I am as guilty of this as anyone. I was exposed to the 500 from early childhood but had no idea there was a series that ran in conjunction with the race until many years later. 1997 was the first year I was able to attend; that was my last one for nearly ten years. I had flirted with the speedway during pole day a few times before my 2006 raceday return, but it was nothing serious. I will admit, that was a heck of a race to see as my first one back, but I wasn’t sold on the series yet. At this point in my motorsports life I was a huge F1 fan and went to the GP later that same year and again in 2007. I was an F1 fan and a place fan.
I haven’t missed a 500 since and have continued my fan boy level of allegiance to the speedway year in and out. But us place fans can easily become race fans. Seeing the opposing disciplines of racing opened my world to all of the different styles of motorsports. I realized I like loud race machines that really go fast and by 2008 I had evolved from a place fan into an indycar fanatic. NASCAR in 2008 and 2009 nearly had me hooked as well; I gave the series an honest shot for a few years before losing interest. Starting in 2008 and every year since I have attended the MotoGP event and watch as many races as I can remember to DVR during the rest of the season.
The Speedway is what made me a race fan, but the 500 is a special kingdom where indycar racing rules supreme. The speed, the danger and the emotions all made me want to see what the drivers were doing the other 364 days of the year. A curiosity; turned into and interest; turned into an addiction; turned into this tiny corner of the internet… and all because I went to a Formula One race.
My brother, another Indianapolis native who only recently started attending the 500, became a place fan a few years ago. I kid you not, but this year he finally told me ” I really like indycar racing.” He has decided to be my co-pilot for my one day blitz to Milwaukee later this summer, and it was all because of a brick and mortar catalyst; a place fan has become a race fan.
The story of place fans turning into race fans is an occurrence than can happen at anytime. It just takes the right circumstances to pull off. The Speedway breeds race fans; albeit much slower than it used to. It’s important that there are so many place fans that fill the Speedway whenever its opened. Its crucial to the ambiance of the race and when creating new race fans.

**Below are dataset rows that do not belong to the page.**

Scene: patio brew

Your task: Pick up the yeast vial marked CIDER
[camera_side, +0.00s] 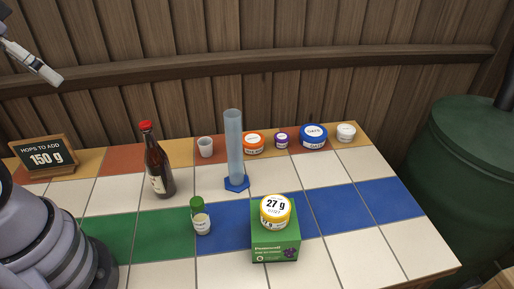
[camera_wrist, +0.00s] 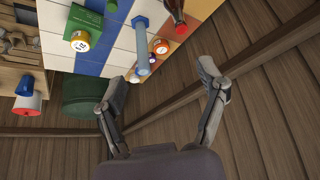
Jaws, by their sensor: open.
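A small vial (camera_side: 201,219) with a green cap and pale label stands upright on the tiled table, on the blue band. Its label is too small to read, so I cannot tell if it says CIDER. In the wrist view, a green cap (camera_wrist: 112,5) at the top edge looks like the same vial, mostly cut off. My gripper (camera_wrist: 162,72) is open and empty, with its fingers wide apart. It is high above and well away from the vial. In the side view only a part of it shows at the upper left.
A blue measuring cylinder (camera_side: 234,150) and a dark red-capped bottle (camera_side: 158,170) stand near the vial. A yellow-lidded 27 g jar (camera_side: 276,212) sits on a green box (camera_side: 275,246). Several small tubs line the back. A sign (camera_side: 46,157) reads 150 g.

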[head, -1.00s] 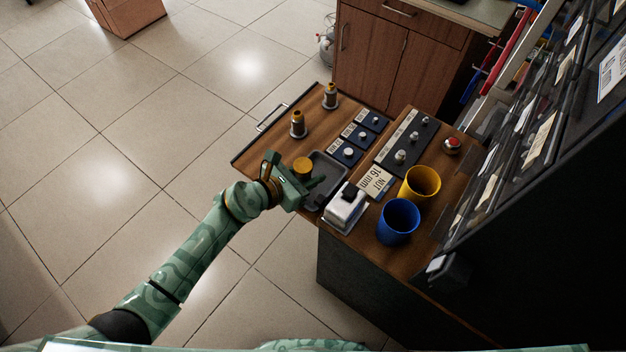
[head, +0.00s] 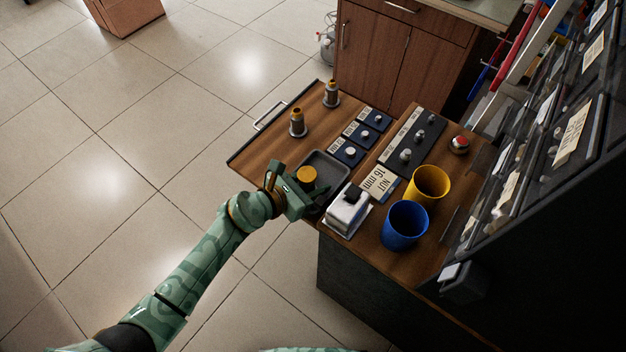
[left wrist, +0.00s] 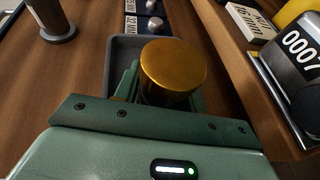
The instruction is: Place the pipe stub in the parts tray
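The pipe stub (head: 307,175) shows as a short cylinder with a gold top in the head view. In the left wrist view the stub (left wrist: 173,72) stands upright between the green fingers. My left gripper (head: 302,189) is shut on it, and its lower part is hidden by the gripper. The parts tray (head: 334,162) is a shallow dark grey tray on the wooden bench. The stub appears over the tray's left part; whether it touches the floor of the tray is hidden. The tray's rim (left wrist: 117,45) shows behind the stub in the left wrist view. My right gripper is not in view.
Two grey fittings with brass tops (head: 298,123) (head: 331,94) stand on the bench behind. A white counter device (head: 347,210) stands close right of the tray.

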The father who returns with his own kids years after his own childhood; the guy in college who drags his friends there because it’s a killer time; the place fans are the ones who bring new eyes to the track. It is not the same 300,000 people who have been attending for the past 40 years. The rotating door of fresh eyes courtesy of the place fans is the reason why there are so many fans of the series and speed junkies in central Indiana.

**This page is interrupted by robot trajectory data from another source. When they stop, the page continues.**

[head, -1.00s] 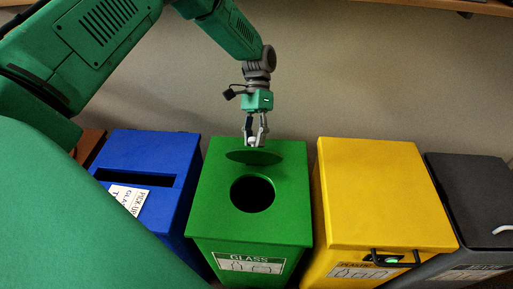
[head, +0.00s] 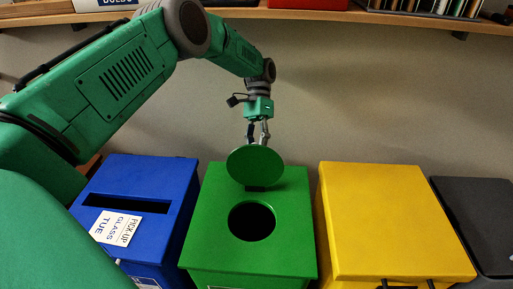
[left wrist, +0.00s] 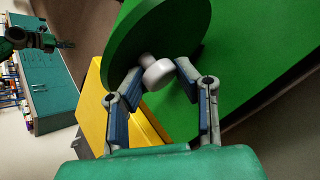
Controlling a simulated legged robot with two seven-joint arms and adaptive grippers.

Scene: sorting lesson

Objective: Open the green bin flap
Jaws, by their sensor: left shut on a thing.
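The green bin (head: 212,235) stands in the middle of the row, with a dark round hole (head: 252,221) in its top. Its round green flap (head: 256,166) stands raised behind the hole, its underside facing me, and the hole is uncovered. My left gripper (head: 257,143) is behind the flap's upper part. In the left wrist view the flap (left wrist: 150,40) has a pale round knob (left wrist: 157,73), and my left gripper (left wrist: 158,78) has its fingers on both sides of it, shut on it. My right gripper (left wrist: 58,44) seems to show small and far off there.
A blue bin (head: 165,180) with a slot and a white pick-up card (head: 116,228) stands left. A yellow bin (head: 390,210) and a dark grey bin (head: 480,215) stand right. A wooden shelf (head: 340,16) runs along the wall above.

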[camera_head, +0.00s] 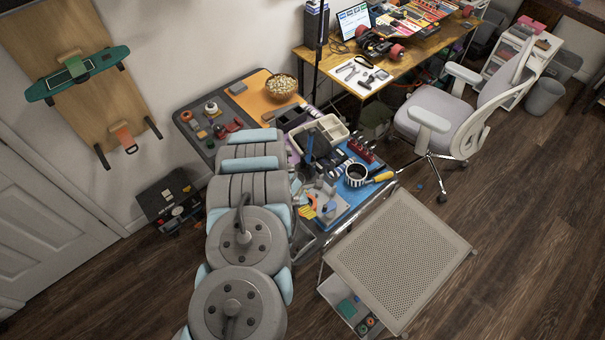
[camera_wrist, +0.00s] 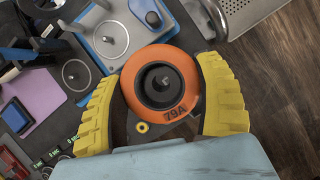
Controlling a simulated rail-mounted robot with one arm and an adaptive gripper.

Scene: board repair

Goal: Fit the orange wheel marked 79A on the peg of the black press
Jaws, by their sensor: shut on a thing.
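The orange wheel (camera_wrist: 160,82) has a black hub and the mark 79A on its near rim. My gripper (camera_wrist: 165,100) is shut on it, with one ridged yellow finger on each side. In the head view, a small orange and yellow patch beside my arm seems to be the wheel and fingers, mostly hidden. In the wrist view, a grey plate with a round disc and a short pin (camera_wrist: 109,40) lies up and left of the wheel, apart from it. I cannot tell for certain which thing is the black press. No peg shows in the wheel's hub.
A perforated metal cart (camera_head: 400,255) stands in front of the workbench. A bowl (camera_head: 281,87) stands at the back. Open floor lies to the right.

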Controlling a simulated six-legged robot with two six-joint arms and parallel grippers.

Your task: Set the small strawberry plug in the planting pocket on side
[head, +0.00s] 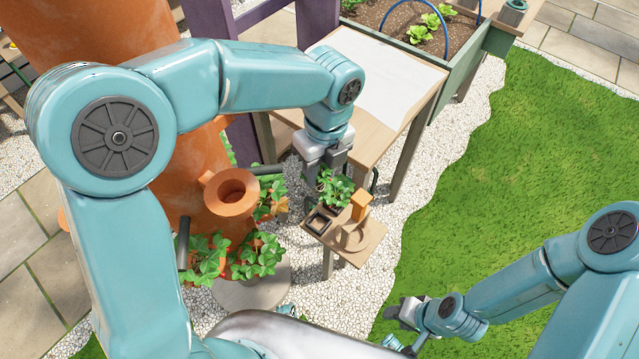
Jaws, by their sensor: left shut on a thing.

It’s because of the Speedway I became an indycar fan and same with MotoGP. NASCAR had my eyes for a few years because I was a place fan who was exposed to all of these different types of racing. Say what you will about the fair weather fans that fill the speedway anytime the gates open, but those kids with them could be the next generation of indycar fanatics and motorsport fans. I don’t see anything wrong with starting them early, repetition makes the master; after all, we were all place fans at one time.
Good post Eric. Not being from Indiana, I have always looked at Indy different then a native would. Throughout the USA there are similar events that draw hundred of thousands of patrons manly for the same reason that Indy does year after year. They are events that have a long history and tradition that is passed down from family to family. It is a sense of local pride. It could be the Austin music festival or the Big E out in Mass, They all have that anticipation and excitement because it is a unique event. This is great if it is a once a year event, but not so good if it is the cornerstone and one piece of a larger enterprise,
Being a fan of different forms of motor sports, it is interesting how some series have been able to use their marque event to help enhance there series while still maintaining the importance of that event. The Daytona 500 is a perfect example of this. The Daytona 500 is by far the number one race on the NASCAR calender with the largest TV audience. It’s the one race that every driver wants to win and victory at Daytona will often define your career. NASCAR uses that race to generate the interest for the remainder of the schedule and places as much if not more importance on the championship. This doesn’t take away from the Daytona 500, but adds more clout to it while drawing fans to other events. Daytona is not the fastest track (Talledaga and maybe Michigan now) or the longest oval (again Talledaga), or the longest race (Coke 600), but it is the most important race on the calender.
The INDY 500 is the opposite of the Daytona 500. Instead of trying to be the cornerstone of the series, it has had an insecurity complex. It is like your friend that always has to be the best looking or funniest or riches and needs you to remind him of that fact for fear that someone might be better then them. The speedway has always had this complex and it is one of the key reasons why the series has lost, so much popularity over the years (outside Indiana). They put rules in place about race length at other tracks, and limit speeds to ensure that no track is faster then Indy. They promote the race as a singular event and then wonder why no watches any other races. Instead of looking at the Daytona 500 for inspiration, they try to be the Super Bowl without the regular season. If the Indy 500 wants to return to it’s glory years and be more then just an event for the locals; they should use the 500 to build the series. By doing that, they will make the Indy 500 the greatest race again.